Many journals now require, or encourage data and other materials to be made publicly available.
Why should you do this?
To preserve your scientific contributions
To allow others to build on your work, find new uses for your data and use in meta-analysis
It allows interested readers to replicate the results and findings of a study
It verifies results – readers can identify statistical or methodological errors
It can increase citation levels, and helps to ensure robust dissemination and appropriate credits to authors
What types of data should be available?
Primary data
Datasets
Code
Details of software required
Analysis code, such as R scripts
Other digital material
If the standard in the field is to share data that has been processed, this can be submitted instead of raw data. Otherwise, raw data should be made available. Exceptions should be discussed with the editorial office before submission.
When preparing your data, you should ask the following questions:
Have you included everything that might be helpful to researchers (including materials, code used to run your analysis, accession IDs for sequence data)?
Is it prepared in a useful and clear-to-understand format?

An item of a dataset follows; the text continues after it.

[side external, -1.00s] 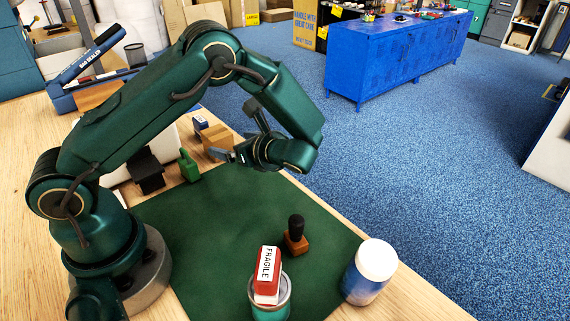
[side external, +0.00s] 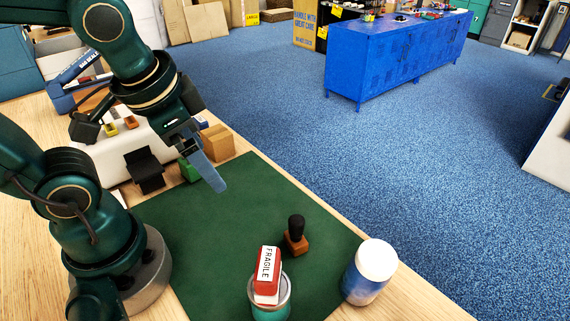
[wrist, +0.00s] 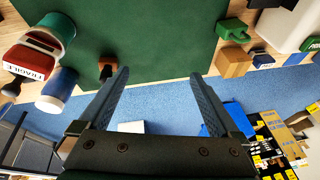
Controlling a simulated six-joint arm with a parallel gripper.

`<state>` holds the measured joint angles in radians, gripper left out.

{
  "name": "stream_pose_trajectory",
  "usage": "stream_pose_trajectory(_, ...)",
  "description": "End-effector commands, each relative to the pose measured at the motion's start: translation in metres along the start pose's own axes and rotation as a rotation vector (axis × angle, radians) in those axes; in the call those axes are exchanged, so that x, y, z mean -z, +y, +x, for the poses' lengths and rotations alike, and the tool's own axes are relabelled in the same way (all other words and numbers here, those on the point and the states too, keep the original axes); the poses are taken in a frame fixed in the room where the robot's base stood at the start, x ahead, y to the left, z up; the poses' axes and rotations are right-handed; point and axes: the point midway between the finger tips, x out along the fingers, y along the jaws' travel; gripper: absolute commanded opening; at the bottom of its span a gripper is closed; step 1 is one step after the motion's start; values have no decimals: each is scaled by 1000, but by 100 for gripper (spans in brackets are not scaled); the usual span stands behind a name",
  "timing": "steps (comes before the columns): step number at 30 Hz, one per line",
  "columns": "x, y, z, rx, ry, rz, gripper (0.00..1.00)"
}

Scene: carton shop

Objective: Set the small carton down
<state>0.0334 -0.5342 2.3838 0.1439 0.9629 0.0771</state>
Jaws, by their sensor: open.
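The small carton (side external: 217,143), a plain brown box, stands on the wooden table by the far corner of the green mat (side external: 240,215). It also shows in the wrist view (wrist: 233,62), to the right of the fingers and apart from them. My gripper (side external: 205,165) is in the air, in front of the carton in the side view, where a finger overlaps its surroundings. In the wrist view my gripper (wrist: 161,74) has its two fingers wide apart with nothing between them.
A green object (side external: 188,170) and a small blue item (wrist: 263,60) are beside the carton. A wooden stamp (side external: 296,240), a red FRAGILE-labelled item on a tin (side external: 268,310), and a white-lidded jar (side external: 366,275) stand toward the front. The mat's middle is clear.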

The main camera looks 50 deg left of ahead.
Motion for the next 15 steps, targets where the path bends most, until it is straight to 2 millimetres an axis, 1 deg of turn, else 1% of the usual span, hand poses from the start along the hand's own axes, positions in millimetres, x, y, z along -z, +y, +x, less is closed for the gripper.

Have you taken into account any sensitive data (e.g human subject data)?
Is it clear how readers of your paper can access your dataset?
There are many repositories available for authors to deposit data, dependent on type of data and subject area. For example:
Sequence data should be uploaded to the NCBI Sequence Read Archive or GenBank
Source code and R scripts should be available in a software-focused repository such as GitHub, and then archived into Zenodo
Earth and environmental science data can be georeferenced in specific repositories such as PANGAEA
Where a data-specific repository is not available, we recommend generalist repositories such as Dryad or Figshare, which can handle a wide variety of data.